South Korean onion prices have rebounded nearly 80% on strong government and Nonghyup action. Read the key drivers, risks and short-term outlook.

South Korean wholesale onion prices have staged a sharp rebound after an early-season collapse, driven primarily by aggressive government and cooperative intervention that has temporarily absorbed surplus supply. After weeks of heavy pressure from large inventories and strong yields, coordinated purchasing, market isolation and export support have pulled Garak Market benchmark prices back toward more sustainable levels. The immediate liquidity crunch for growers has eased, but underlying structural imbalances remain. High stocks, weather-related storage risks and still-fragile demand mean the market is not yet out of the woods, and pricing could turn volatile again if policy support is scaled back too quickly or if export momentum slows.

Prices

At Garak Market, the wholesale price of top-grade onions climbed from about USD 0.41/kg in May to USD 0.74/kg on 8 July, a gain of roughly 79%. This marks a rapid reversal from the earlier slump, when abundant supplies and weak storage buying pushed prices to seasonally depressed levels and triggered farmer protests.

The current price band suggests that policy measures have successfully moved quotations back above distress levels but not yet to historical highs. With intervention still in place, short-term downside appears limited, though any surge in sales from storage or weaker export demand could quickly reintroduce pressure.

Supply & Demand

This season’s weakness originated on the supply side. Despite a reduction in planted area, favourable weather boosted yields, while the market was already carrying around 95,000 mt of onions from the previous crop, versus a more typical 81,000 mt. Early-season onions then arrived in large volumes, further swelling available supply.

On the demand side, storage operators were initially reluctant to buy, expecting further price declines. This hesitation amplified the downturn, leaving producers with few marketing options. Only after intervention did demand from storage, exports and institutional channels start to normalise, absorbing some of the surplus and supporting the recent price recovery.
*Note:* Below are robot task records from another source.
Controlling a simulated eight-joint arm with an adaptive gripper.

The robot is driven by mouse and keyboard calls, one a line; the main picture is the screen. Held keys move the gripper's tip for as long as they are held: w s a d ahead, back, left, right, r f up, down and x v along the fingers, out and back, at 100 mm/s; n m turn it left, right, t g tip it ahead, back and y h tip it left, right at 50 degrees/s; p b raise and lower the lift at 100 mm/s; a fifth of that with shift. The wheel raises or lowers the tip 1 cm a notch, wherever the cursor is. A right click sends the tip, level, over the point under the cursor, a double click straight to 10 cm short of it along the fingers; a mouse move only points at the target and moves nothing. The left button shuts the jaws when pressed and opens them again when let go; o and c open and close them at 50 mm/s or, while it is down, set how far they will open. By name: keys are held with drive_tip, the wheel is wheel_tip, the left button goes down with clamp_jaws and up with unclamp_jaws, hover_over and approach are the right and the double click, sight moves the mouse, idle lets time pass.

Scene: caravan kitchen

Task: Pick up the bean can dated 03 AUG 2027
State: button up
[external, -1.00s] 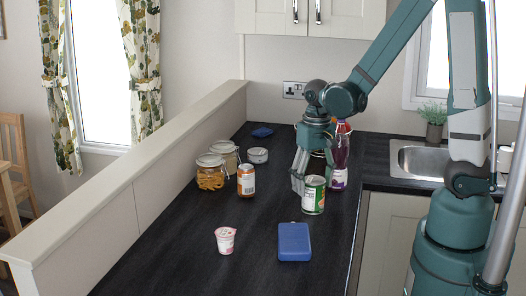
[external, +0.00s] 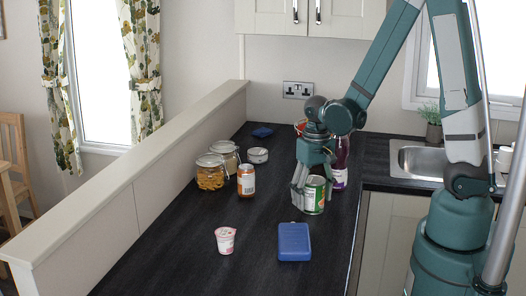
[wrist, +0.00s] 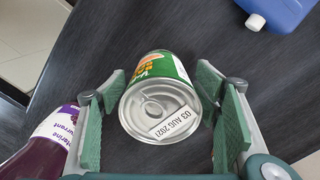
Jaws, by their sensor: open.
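The bean can (external: 314,196) stands on the dark counter, with a green and white label and a silver lid. In the wrist view the bean can (wrist: 160,100) shows its lid with a date label reading 03 AUG 2027, the last digit hard to read. My gripper (external: 305,205) points down at the can. In the wrist view my gripper (wrist: 160,112) is open, with one green-padded finger on each side of the can. A gap shows between the can and the left finger; the right finger is close to the can, and I cannot tell whether it touches.
A purple bottle (external: 341,165) stands right behind my gripper. A blue container (external: 294,242) lies in front, with a pink-white yogurt cup (external: 225,240) left of it. An orange jar (external: 246,180), glass jars (external: 210,172) and a small tin (external: 257,155) stand left. The middle counter is clear.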

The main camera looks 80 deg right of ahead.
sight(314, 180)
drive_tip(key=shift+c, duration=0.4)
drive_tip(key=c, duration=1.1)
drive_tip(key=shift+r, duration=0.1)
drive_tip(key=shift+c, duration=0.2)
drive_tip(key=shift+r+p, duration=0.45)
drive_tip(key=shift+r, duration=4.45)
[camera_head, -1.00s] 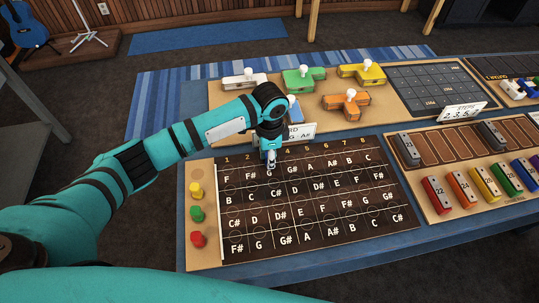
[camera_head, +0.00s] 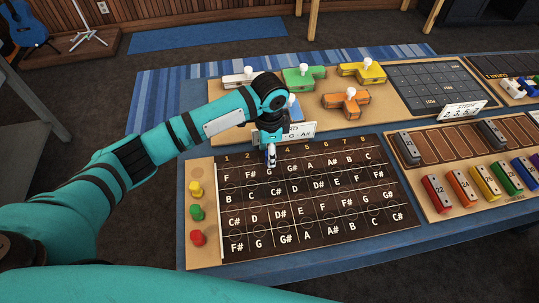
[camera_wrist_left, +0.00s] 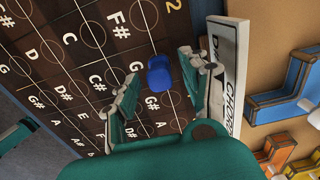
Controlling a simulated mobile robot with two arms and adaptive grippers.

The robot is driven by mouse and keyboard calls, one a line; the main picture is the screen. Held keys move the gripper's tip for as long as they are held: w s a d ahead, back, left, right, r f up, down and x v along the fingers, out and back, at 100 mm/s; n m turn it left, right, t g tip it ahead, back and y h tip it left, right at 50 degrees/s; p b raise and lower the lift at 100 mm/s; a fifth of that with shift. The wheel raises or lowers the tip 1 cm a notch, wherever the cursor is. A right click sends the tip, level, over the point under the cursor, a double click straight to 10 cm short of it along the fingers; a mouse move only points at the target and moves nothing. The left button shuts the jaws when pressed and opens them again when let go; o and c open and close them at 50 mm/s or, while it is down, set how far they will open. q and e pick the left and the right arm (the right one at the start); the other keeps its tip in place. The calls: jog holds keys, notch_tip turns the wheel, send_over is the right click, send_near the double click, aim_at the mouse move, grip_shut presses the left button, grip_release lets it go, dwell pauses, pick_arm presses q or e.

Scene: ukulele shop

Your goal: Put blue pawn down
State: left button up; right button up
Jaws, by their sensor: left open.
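The blue pawn (camera_wrist_left: 158,75) shows in the left wrist view on the dark board, between and just beyond my left fingertips. It looks upright and apart from both fingers. In the head view it is hidden by my gripper. My left gripper (camera_wrist_left: 156,84) is open around the pawn. In the head view my left gripper (camera_head: 271,160) points down over the top row of the dark lettered board (camera_head: 312,257), near column 3. My right gripper is not in view.
Yellow (camera_head: 195,189), green (camera_head: 197,213) and red (camera_head: 198,238) pawns stand on the tan strip left of the grid. A white name card (camera_head: 300,132) stands close behind the gripper. Knobbed coloured blocks lie behind it. The lower rows of the board are clear.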

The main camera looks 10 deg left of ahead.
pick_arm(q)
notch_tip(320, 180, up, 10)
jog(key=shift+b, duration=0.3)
Fundamentals & Policy Support

From June, the government and Nonghyup rolled out a price recovery package of about USD 64.1 million. Key tools include interest-free financing for onion purchases, grading and marketing, as well as shipment controls and market isolation to reduce immediate spot availability. These levers directly supported farm-gate prices and stabilised wholesale markets.

Nonghyup has also increased deliveries through its auction markets, expanded joint marketing and promoted exports, particularly to Taiwan and other regional buyers. On the domestic side, demand has been nurtured through retail promotions, higher military procurement and distribution of onion juice at public cooling shelters and cooperative fuel stations, creating additional offtake channels for surplus product.

Looking forward, fundamentals remain finely balanced. The scale and timing of stored-onion releases, the impact of monsoon conditions and summer heat on storage quality, and the durability of export and domestic demand will jointly determine whether the current price level can be sustained into late summer.

Weather & Storage Outlook

With the Korean monsoon underway and temperatures rising, storage quality is emerging as a critical risk factor. Elevated humidity and heat can accelerate spoilage, potentially tightening effective supply later in the season if losses mount. Conversely, if storage conditions hold up better than expected, more onions could reach the market, muting price gains.

Market participants should closely track storage performance over the coming weeks. Any signs of increased rot or shrink will likely be reflected first in regional price differentials and stronger demand for higher-quality lots, before feeding into headline Garak Market quotations.

Trading Outlook

  • Short term (1–3 weeks): Prices are likely to remain supported by ongoing intervention and controlled shipments. Volatility could increase if weather-related storage issues emerge or if export demand shows signs of fatigue.
  • Producers: Use the current price recovery to lock in margins on a portion of stocks, while retaining some upside exposure in case storage losses tighten supply later. Prioritise grading and quality to capture premiums.
  • Buyers & retailers: Consider forward coverage for near-term needs while policy support is still active and supply ample. Be prepared for selective firmness in high-grade onions if storage problems reduce available quality.
  • Policy & industry bodies: The episode underscores the need for more comprehensive supply forecasting that incorporates inventories, exports and consumption, not just planted area and production estimates.

3‑Day Price Indication (EUR)

Using an indicative exchange rate of EUR 1 = USD 1.10, the current Garak Market top-grade onion price of about USD 0.74/kg corresponds to roughly EUR 0.67/kg. Given ongoing market-management measures and balanced but fragile fundamentals, prices over the next three days are expected to trade broadly sideways to slightly firm within a range of approximately EUR 0.65–0.70/kg.